## [Data]
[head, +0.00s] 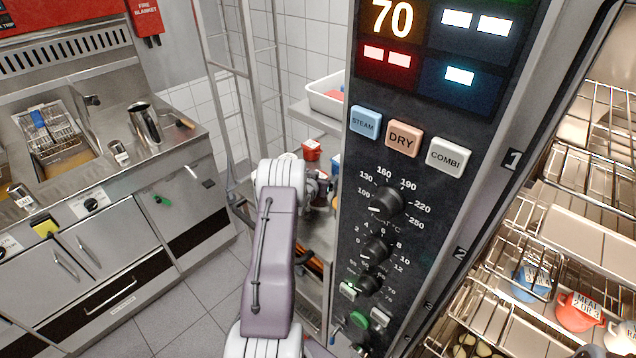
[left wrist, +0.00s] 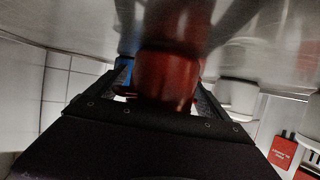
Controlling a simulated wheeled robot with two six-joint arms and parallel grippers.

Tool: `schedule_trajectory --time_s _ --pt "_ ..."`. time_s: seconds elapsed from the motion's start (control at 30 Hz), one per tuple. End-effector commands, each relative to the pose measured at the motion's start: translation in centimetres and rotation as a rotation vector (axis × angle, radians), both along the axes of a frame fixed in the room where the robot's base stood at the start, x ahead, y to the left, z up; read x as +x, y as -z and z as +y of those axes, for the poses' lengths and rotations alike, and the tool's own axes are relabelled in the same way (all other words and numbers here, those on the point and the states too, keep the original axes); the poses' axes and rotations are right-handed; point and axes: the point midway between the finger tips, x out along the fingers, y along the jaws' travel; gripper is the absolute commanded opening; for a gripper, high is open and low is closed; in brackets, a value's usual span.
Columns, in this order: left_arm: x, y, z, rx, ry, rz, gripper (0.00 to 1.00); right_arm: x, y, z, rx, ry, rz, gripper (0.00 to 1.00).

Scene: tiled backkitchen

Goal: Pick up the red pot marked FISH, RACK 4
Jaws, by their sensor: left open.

## [What is asked]
What is the number of lines holding the word "robot"? State it alone.

## [Result of the exercise]
2